FIG. 3 is a flowchart of a method for performing video memory allocation on a target process by using a kernel mode module;
FIG. 4 shows a schematic diagram of one NameSpace provided herein;
FIG. 5 illustrates a schematic diagram of a process environment block provided herein;
fig. 6 shows a schematic diagram of a virtual machine for allocating GPU video memory provided in the present application.
Detailed Description
Various aspects and features of the present application are described herein with reference to the accompanying drawings.
It should be understood that various modifications may be made to the embodiments of the application herein. Therefore, the above description should not be taken as limiting, but merely as exemplification of the embodiments. Other modifications within the scope and spirit of this application will occur to those skilled in the art.
The accompanying drawings, which are incorporated in and constitute a part of this specification, illustrate embodiments of the application and, together with a general description of the application given above and the detailed description of the embodiments given below, serve to explain the principles of the application.
These and other characteristics of the present application will become apparent from the following description of a preferred form of embodiment, given as a non-limiting example, with reference to the accompanying drawings.
It is also to be understood that, although the present application has been described with reference to some specific examples, a person skilled in the art will certainly be able to achieve many other equivalent forms of the present application, having the characteristics as set forth in the claims and hence all coming within the field of protection defined thereby.
The foregoing and other aspects, features, and advantages of the present application will become more apparent in light of the following detailed description when taken in conjunction with the accompanying drawings.
Specific embodiments of the present application will be described hereinafter with reference to the accompanying drawings; however, it is to be understood that the disclosed embodiments are merely exemplary of the application, which can be embodied in various forms. Well-known and/or repeated functions and constructions are not described in detail to avoid obscuring the application with unnecessary or excessive detail.
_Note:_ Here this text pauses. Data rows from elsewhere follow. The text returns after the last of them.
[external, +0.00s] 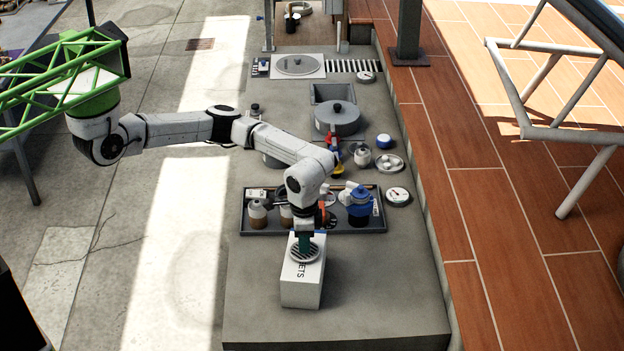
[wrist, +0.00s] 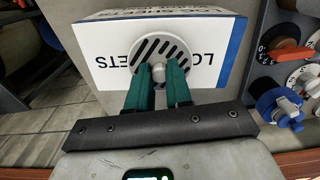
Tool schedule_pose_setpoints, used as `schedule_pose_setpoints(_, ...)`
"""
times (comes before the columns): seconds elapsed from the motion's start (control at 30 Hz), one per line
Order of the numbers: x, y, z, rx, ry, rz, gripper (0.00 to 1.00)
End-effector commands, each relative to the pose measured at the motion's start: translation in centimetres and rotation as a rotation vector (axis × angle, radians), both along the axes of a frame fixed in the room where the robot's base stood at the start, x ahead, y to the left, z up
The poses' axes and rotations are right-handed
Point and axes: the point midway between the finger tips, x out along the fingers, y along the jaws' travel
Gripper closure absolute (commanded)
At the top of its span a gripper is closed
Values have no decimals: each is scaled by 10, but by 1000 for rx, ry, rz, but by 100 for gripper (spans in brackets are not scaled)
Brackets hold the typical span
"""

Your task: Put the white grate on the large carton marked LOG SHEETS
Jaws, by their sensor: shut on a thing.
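The white grate (wrist: 176,42) is a round disc with dark slots and a small knob, seen in the wrist view. My gripper (wrist: 158,75) has its green fingers shut on the knob. The large white carton (wrist: 108,60) lies behind the grate there, its lettering upside down and partly covered by the grate. In the external view the carton (external: 301,291) stands on the grey slab, and the grate (external: 304,255) is over its lettered top, below my gripper (external: 304,243). I cannot tell whether the grate touches the carton.
A dark tray (external: 259,232) with bottles and a blue-topped jar (external: 359,206) lies just behind the carton. A gauge (external: 397,196), a plate with white balls (external: 389,163) and a lidded pot (external: 338,117) are farther back. The slab (external: 385,290) is clear right of the carton.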

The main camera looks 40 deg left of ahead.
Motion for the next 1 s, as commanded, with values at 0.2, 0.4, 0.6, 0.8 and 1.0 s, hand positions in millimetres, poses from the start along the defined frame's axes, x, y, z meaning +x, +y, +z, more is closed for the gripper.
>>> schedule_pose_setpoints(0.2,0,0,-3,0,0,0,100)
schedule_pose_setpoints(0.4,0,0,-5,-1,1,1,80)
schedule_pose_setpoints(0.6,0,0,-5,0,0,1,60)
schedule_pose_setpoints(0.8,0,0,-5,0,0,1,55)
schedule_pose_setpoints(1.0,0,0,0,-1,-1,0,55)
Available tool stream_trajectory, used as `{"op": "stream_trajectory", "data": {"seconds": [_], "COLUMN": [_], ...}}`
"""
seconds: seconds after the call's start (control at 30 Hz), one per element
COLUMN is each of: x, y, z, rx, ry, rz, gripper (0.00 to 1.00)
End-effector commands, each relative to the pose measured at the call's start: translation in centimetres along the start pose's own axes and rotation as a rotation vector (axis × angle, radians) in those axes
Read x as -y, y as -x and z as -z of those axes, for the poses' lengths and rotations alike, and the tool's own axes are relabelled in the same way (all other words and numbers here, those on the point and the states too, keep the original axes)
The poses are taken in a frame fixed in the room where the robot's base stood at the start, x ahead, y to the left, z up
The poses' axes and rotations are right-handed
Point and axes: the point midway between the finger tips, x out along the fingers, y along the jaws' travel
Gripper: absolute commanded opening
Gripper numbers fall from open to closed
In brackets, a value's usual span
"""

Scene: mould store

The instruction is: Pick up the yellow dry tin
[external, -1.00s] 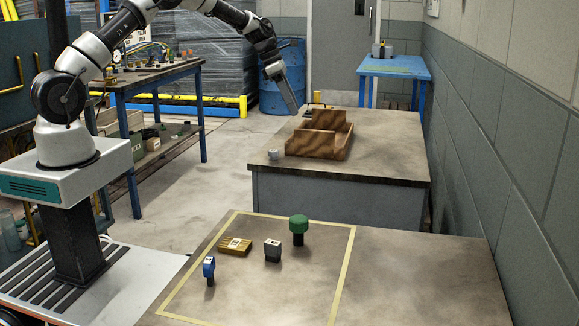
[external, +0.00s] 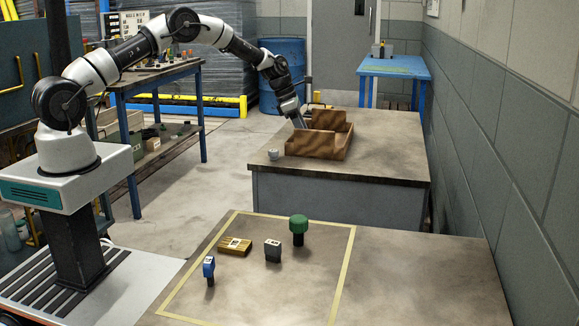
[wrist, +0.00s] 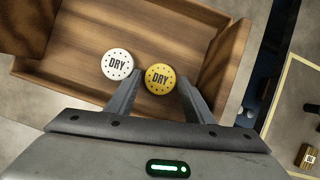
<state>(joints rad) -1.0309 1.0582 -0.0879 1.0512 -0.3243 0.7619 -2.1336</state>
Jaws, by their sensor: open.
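The yellow dry tin (wrist: 160,79) is round, with a "DRY" label and a ring of small dots on top. It lies in the wooden box, which shows in the wrist view (wrist: 85,42) and in the external view (external: 315,145). A white tin (wrist: 118,65) with the same label lies just left of it. My gripper (wrist: 158,90) is open, with its fingers spread to either side of the yellow tin's near part. In the external view my gripper (external: 299,122) points down at the box's left end. The tins are hidden there by the box wall.
A small grey object (external: 273,154) sits left of the box on the table (external: 380,170). The front table holds several items.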

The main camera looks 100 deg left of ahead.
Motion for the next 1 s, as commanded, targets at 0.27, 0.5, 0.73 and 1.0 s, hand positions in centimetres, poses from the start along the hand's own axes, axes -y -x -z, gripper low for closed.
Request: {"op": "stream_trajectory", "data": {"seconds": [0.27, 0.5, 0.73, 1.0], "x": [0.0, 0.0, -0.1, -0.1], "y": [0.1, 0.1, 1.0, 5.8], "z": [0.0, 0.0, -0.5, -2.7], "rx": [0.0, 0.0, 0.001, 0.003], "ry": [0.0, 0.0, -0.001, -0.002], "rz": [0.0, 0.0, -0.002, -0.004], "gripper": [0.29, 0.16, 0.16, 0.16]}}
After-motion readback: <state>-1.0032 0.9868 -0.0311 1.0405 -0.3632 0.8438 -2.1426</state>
Therefore, specific structural and functional details disclosed herein are not intended to be limiting, but merely serve as a basis for the claims and as a representative basis for teaching one skilled in the art to variously employ the present application in virtually any appropriately detailed structure.
The specification may use the word "in one embodiment," "in another embodiment," "in yet another embodiment," or "in other embodiments," which may each refer to one or more of the same or different embodiments as per the application.
For the sake of understanding the present application, a detailed description will be given of a GPU video memory allocation method provided in the present application, where the GPU video memory allocation method in the present application is applied to a virtual machine of a graphics processor (Graphics Processing Unit, GPU) video memory, where the virtual machine includes a user mode module and a kernel mode module.
Fig. 1 shows a flowchart of a GPU video memory allocation method according to an embodiment of the present application, where specific steps include S101-S105.
S101, receiving a task request of a target process.
As one example, fig. 2 shows a schematic structural diagram of a virtual machine, where a user mode module and a kernel mode module included in the virtual machine are connected through a standby control interface function ioctl, where the user mode module in fig. 2 includes a processor, a first GPU driver, a first GPU video memory manager, a GPU video memory controller, and the like, and the kernel mode module includes a second GPU video memory manager, a second GPU driver, and the like. It should be noted that, the embodiment of the present application is not limited to a virtual machine, but may be a virtual container, etc., and different virtual machines or virtual containers may be set according to different actual application scenarios and operating system environments, so as to improve flexibility of implementing the allocation method and applicability of the virtual machines.
In a specific implementation, the cloud platform is in communication connection with the client terminal and the server terminal, and is used as a transfer terminal between the client terminal and the server terminal and used for receiving all task requests sent by the corresponding client terminal and transmitting each task request to the server terminal so that the server terminal responds to the task requests of the client terminal. The server comprises a plurality of virtual machines, and each virtual machine is used for responding to the task requests of different client terminals, namely, the virtual machine transmits the task requests of the target process to the corresponding virtual machine after receiving the task requests of the target process sent by the client terminals.
Accordingly, the virtual machine receives a task request for the target process. Optionally, when the virtual machine receives the task request of the target process, the task request of the target process may be directly received through the user mode module, and also the task request of the target process may be received through a preset receiving module. Here, the task request includes identification information of the target process, task content, a GPU memory request value required to execute the task, and the like.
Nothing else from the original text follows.